= What the exercise asks =
From the first line of the data below through the line holding "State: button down", output each line exactly and leave the pictures out.
— Start of Source data —
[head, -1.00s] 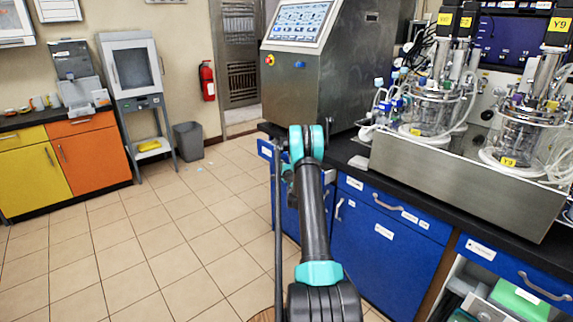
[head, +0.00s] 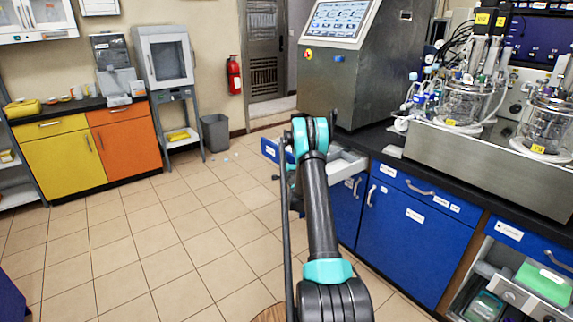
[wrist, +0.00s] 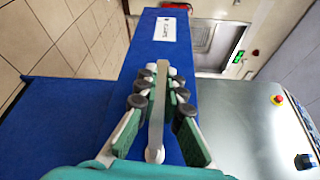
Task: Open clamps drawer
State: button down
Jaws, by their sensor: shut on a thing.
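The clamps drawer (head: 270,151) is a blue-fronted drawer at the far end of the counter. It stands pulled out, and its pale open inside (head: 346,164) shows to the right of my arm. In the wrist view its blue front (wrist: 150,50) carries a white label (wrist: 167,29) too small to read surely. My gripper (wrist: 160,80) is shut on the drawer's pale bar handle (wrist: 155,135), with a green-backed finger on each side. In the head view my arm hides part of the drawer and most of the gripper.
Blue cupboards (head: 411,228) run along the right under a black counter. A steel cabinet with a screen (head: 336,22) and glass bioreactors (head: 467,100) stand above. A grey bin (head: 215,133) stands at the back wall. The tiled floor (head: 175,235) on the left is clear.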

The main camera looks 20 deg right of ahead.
— End of Source data —
= Full solution =
[head, -1.00s] 
[head, +0.00s] 
[wrist, +0.00s] 
Task: Open clamps drawer
State: button down

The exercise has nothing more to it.